• _MATERIAL SUPPLIED_:
'''

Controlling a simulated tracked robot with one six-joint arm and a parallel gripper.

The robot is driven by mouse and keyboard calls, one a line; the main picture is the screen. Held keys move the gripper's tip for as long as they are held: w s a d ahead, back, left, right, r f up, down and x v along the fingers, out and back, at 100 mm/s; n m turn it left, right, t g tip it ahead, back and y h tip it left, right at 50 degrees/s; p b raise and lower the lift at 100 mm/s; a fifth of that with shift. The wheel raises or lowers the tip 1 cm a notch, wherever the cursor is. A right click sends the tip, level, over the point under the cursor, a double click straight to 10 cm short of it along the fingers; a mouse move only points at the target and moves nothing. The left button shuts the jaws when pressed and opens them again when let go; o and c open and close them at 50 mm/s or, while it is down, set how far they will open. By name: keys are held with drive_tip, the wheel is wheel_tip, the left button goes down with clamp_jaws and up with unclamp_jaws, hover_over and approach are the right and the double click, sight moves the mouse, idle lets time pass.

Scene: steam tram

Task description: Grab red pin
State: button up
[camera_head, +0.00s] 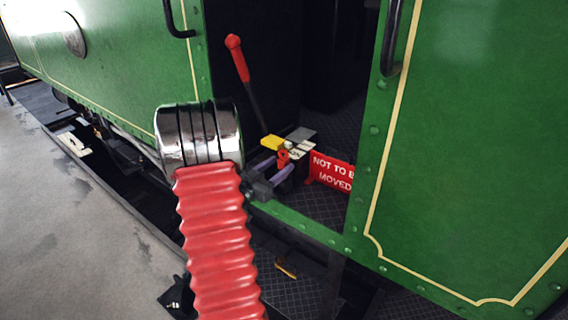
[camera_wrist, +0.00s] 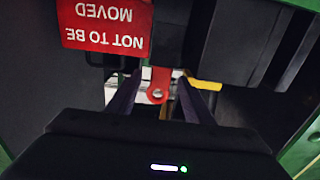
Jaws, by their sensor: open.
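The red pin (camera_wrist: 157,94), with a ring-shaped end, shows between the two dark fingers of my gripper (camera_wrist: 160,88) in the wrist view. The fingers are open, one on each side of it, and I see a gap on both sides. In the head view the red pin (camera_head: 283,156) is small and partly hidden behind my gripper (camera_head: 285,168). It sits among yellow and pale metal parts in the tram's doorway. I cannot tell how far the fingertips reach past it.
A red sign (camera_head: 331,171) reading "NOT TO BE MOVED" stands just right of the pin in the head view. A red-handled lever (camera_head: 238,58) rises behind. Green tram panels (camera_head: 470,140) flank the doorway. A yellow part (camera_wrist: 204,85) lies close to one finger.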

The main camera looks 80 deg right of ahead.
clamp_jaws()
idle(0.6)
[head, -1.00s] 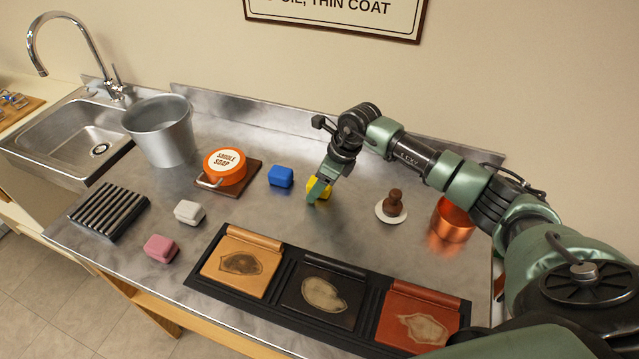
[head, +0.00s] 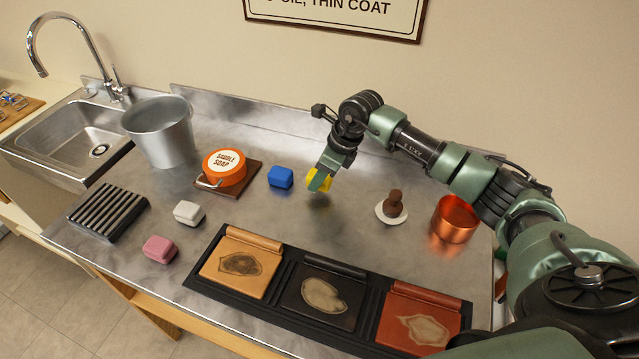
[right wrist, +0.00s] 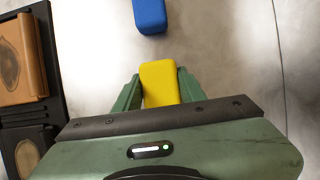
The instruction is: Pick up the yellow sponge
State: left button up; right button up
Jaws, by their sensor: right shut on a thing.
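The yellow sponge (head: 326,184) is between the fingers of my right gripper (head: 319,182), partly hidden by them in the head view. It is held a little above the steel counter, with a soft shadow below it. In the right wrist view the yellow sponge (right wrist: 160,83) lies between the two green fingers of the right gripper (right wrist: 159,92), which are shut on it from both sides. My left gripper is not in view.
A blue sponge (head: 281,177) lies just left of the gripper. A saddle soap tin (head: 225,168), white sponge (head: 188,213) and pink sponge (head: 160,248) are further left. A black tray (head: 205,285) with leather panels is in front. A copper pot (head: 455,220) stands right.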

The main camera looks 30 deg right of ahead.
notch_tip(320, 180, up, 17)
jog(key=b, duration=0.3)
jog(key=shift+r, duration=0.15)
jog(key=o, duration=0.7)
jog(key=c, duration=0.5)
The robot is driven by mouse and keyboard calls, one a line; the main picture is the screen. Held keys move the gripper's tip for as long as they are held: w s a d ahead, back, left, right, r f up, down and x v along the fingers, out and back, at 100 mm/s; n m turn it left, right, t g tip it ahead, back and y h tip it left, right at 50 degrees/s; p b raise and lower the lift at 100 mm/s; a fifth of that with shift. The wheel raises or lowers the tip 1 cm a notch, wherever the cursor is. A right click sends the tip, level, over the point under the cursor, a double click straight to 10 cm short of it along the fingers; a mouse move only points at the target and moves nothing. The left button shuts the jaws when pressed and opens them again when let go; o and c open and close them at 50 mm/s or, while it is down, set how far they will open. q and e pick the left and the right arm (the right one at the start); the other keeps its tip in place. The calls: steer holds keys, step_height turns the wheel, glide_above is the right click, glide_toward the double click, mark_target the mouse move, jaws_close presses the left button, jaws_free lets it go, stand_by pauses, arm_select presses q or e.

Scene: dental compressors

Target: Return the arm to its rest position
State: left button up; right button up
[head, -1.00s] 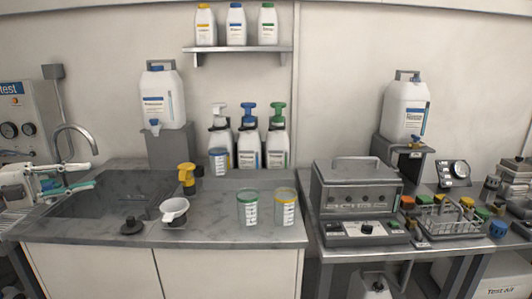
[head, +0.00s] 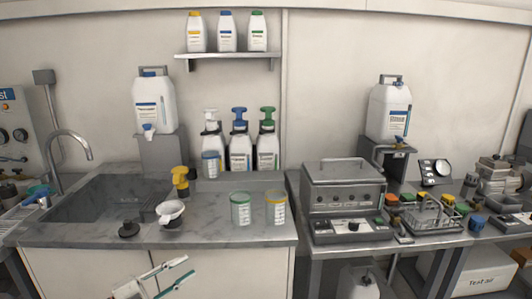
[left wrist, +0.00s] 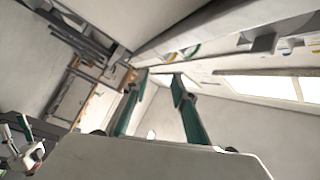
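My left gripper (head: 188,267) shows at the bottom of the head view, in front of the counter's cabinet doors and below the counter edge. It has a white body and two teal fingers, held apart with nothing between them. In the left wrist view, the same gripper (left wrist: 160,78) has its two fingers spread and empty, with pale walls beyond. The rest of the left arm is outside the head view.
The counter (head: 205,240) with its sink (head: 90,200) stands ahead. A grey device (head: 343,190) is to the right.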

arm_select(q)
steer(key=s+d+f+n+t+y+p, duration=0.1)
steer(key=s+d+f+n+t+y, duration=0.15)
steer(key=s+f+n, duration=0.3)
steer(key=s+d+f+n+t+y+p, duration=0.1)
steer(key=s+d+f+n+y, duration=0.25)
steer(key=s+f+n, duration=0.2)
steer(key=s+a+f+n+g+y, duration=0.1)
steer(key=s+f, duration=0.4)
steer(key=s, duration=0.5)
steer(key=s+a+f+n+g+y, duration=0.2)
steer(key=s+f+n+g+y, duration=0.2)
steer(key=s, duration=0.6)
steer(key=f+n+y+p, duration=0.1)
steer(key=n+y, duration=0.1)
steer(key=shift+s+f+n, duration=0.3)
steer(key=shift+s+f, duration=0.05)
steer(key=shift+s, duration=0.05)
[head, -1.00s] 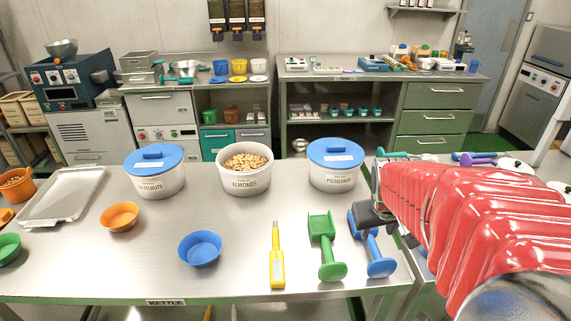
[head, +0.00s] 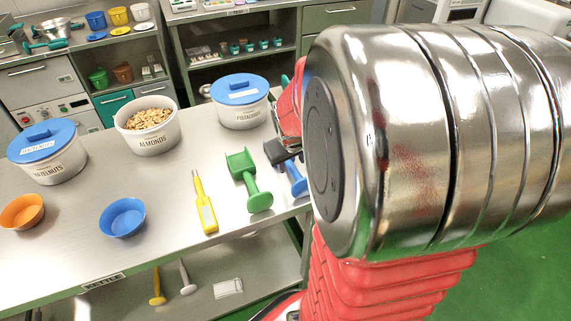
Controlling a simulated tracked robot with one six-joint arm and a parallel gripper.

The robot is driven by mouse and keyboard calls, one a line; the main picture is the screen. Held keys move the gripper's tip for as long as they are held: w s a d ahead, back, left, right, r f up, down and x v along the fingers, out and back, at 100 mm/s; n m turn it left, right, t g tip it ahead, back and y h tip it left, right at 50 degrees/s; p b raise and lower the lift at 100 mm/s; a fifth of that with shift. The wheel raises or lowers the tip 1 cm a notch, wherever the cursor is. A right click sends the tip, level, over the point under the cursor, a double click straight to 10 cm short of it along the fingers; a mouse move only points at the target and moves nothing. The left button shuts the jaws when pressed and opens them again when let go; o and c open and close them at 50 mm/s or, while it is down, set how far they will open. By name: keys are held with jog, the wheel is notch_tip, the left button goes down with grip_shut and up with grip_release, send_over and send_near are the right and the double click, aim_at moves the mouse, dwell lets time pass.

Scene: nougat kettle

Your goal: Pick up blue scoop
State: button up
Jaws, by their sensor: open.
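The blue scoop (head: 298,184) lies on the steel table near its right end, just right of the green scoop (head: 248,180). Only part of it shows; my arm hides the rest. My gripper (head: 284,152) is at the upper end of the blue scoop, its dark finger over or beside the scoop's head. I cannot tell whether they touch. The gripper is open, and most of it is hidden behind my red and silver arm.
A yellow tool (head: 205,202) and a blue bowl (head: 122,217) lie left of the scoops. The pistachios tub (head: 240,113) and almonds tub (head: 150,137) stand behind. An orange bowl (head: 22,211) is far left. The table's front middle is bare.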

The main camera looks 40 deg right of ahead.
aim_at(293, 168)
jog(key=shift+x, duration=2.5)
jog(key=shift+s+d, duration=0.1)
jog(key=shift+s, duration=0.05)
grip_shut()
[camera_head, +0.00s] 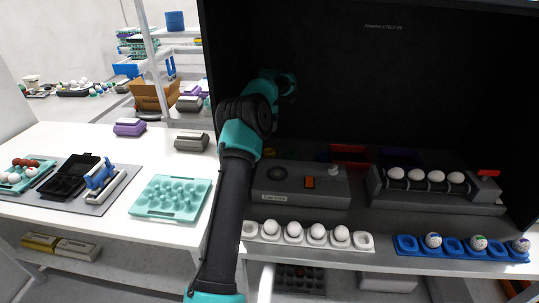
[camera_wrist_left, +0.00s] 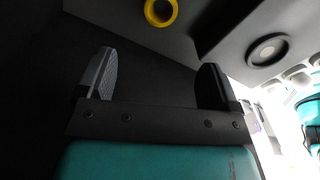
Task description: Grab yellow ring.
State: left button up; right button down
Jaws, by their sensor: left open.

'''

• _PROBLEM DESCRIPTION_:
Copy the listing over exactly, skipping the pictures it holds.

• _REPLY TO THE EXERCISE_:
Controlling a simulated tracked robot with one six-joint arm and a parallel gripper.

The robot is driven by mouse and keyboard calls, one a line; the main picture is the screen. Held keys move the gripper's tip for as long as they are held: w s a d ahead, back, left, right, r f up, down and x v along the fingers, out and back, at 100 mm/s; n m turn it left, right, t g tip it ahead, back and y h tip it left, right at 50 degrees/s; p b raise and lower the lift at 100 mm/s; a fifth of that with shift. The wheel raises or lowers the tip 1 cm a notch, wherever the cursor is. A right click sends the tip, level, over the point under the cursor, a double click straight to 10 cm short of it along the fingers; a mouse move only points at the target and moves nothing. The left button shuts the jaws when pressed and opens them again when let go; o and c open and close them at 50 mm/s or, while it is down, set how far they will open. By name: keys are held with drive_tip, the wheel is wheel_tip, the left button goes down with clamp_jaws and up with unclamp_jaws, hover_over and approach are the right and the double click, sight moves the mouse, idle lets time pass.

Scene: steam tram

Task description: Grab red pin
State: button up
[camera_head, +0.00s] 
[camera_wrist, +0.00s] 
Jaws, by their sensor: open.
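The red pin (camera_wrist: 157,94), with a ring-shaped end, shows between the two dark fingers of my gripper (camera_wrist: 160,88) in the wrist view. The fingers are open, one on each side of it, and I see a gap on both sides. In the head view the red pin (camera_head: 283,156) is small and partly hidden behind my gripper (camera_head: 285,168). It sits among yellow and pale metal parts in the tram's doorway. I cannot tell how far the fingertips reach past it.
A red sign (camera_head: 331,171) reading "NOT TO BE MOVED" stands just right of the pin in the head view. A red-handled lever (camera_head: 238,58) rises behind. Green tram panels (camera_head: 470,140) flank the doorway. A yellow part (camera_wrist: 204,85) lies close to one finger.

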The main camera looks 80 deg right of ahead.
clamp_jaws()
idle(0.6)
[head, -1.00s] 
[head, +0.00s] 
[right wrist, +0.00s] 
The instruction is: Pick up the yellow sponge
State: left button up; right button up
Jaws, by their sensor: right shut on a thing.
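The yellow sponge (head: 326,184) is between the fingers of my right gripper (head: 319,182), partly hidden by them in the head view. It is held a little above the steel counter, with a soft shadow below it. In the right wrist view the yellow sponge (right wrist: 160,83) lies between the two green fingers of the right gripper (right wrist: 159,92), which are shut on it from both sides. My left gripper is not in view.
A blue sponge (head: 281,177) lies just left of the gripper. A saddle soap tin (head: 225,168), white sponge (head: 188,213) and pink sponge (head: 160,248) are further left. A black tray (head: 205,285) with leather panels is in front. A copper pot (head: 455,220) stands right.

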The main camera looks 30 deg right of ahead.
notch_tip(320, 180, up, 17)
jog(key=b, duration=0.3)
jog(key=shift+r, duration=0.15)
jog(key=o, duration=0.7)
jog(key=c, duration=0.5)
The robot is driven by mouse and keyboard calls, one a line; the main picture is the screen. Held keys move the gripper's tip for as long as they are held: w s a d ahead, back, left, right, r f up, down and x v along the fingers, out and back, at 100 mm/s; n m turn it left, right, t g tip it ahead, back and y h tip it left, right at 50 degrees/s; p b raise and lower the lift at 100 mm/s; a fifth of that with shift. The wheel raises or lowers the tip 1 cm a notch, wherever the cursor is. A right click sends the tip, level, over the point under the cursor, a double click straight to 10 cm short of it along the fingers; a mouse move only points at the target and moves nothing. The left button shuts the jaws when pressed and opens them again when let go; o and c open and close them at 50 mm/s or, while it is down, set how far they will open. q and e pick the left and the right arm (the right one at the start); the other keeps its tip in place. The calls: steer holds keys, step_height turns the wheel, glide_above is the right click, glide_toward the double click, mark_target the mouse move, jaws_close presses the left button, jaws_free lets it go, stand_by pauses, arm_select presses q or e.

Scene: dental compressors

Target: Return the arm to its rest position
State: left button up; right button up
[head, -1.00s] 
[head, +0.00s] 
[left wrist, +0.00s] 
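My left gripper (head: 188,267) shows at the bottom of the head view, in front of the counter's cabinet doors and below the counter edge. It has a white body and two teal fingers, held apart with nothing between them. In the left wrist view, the same gripper (left wrist: 160,78) has its two fingers spread and empty, with pale walls beyond. The rest of the left arm is outside the head view.
The counter (head: 205,240) with its sink (head: 90,200) stands ahead. A grey device (head: 343,190) is to the right.

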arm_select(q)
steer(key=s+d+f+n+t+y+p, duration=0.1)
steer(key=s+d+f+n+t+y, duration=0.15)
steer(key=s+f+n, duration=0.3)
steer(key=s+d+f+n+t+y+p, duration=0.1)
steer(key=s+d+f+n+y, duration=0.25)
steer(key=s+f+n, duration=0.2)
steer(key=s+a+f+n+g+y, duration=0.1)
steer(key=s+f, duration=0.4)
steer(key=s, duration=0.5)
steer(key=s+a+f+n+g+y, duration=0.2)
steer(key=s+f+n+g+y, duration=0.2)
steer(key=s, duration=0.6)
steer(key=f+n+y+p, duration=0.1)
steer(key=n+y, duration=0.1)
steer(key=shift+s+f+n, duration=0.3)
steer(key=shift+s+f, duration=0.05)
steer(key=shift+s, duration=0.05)
[head, -1.00s] 
[head, +0.00s] 
Controlling a simulated tracked robot with one six-joint arm and a parallel gripper.

The robot is driven by mouse and keyboard calls, one a line; the main picture is the screen. Held keys move the gripper's tip for as long as they are held: w s a d ahead, back, left, right, r f up, down and x v along the fingers, out and back, at 100 mm/s; n m turn it left, right, t g tip it ahead, back and y h tip it left, right at 50 degrees/s; p b raise and lower the lift at 100 mm/s; a fifth of that with shift. The wheel raises or lowers the tip 1 cm a notch, wherever the cursor is. A right click sends the tip, level, over the point under the cursor, a double click straight to 10 cm short of it along the fingers; a mouse move only points at the target and moves nothing. The left button shuts the jaws when pressed and opens them again when let go; o and c open and close them at 50 mm/s or, while it is down, set how far they will open. By name: keys are held with jog, the wheel is notch_tip, the left button goes down with grip_shut and up with grip_release, send_over and send_near are the right and the double click, aim_at moves the mouse, dwell lets time pass.

Scene: nougat kettle

Your goal: Pick up blue scoop
State: button up
Jaws, by their sensor: open.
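The blue scoop (head: 298,184) lies on the steel table near its right end, just right of the green scoop (head: 248,180). Only part of it shows; my arm hides the rest. My gripper (head: 284,152) is at the upper end of the blue scoop, its dark finger over or beside the scoop's head. I cannot tell whether they touch. The gripper is open, and most of it is hidden behind my red and silver arm.
A yellow tool (head: 205,202) and a blue bowl (head: 122,217) lie left of the scoops. The pistachios tub (head: 240,113) and almonds tub (head: 150,137) stand behind. An orange bowl (head: 22,211) is far left. The table's front middle is bare.

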The main camera looks 40 deg right of ahead.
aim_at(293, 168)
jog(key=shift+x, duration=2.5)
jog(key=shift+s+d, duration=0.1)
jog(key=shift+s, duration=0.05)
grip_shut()
[camera_head, +0.00s] 
[camera_wrist_left, +0.00s] 
Task description: Grab yellow ring.
State: left button up; right button down
Jaws, by their sensor: left open.

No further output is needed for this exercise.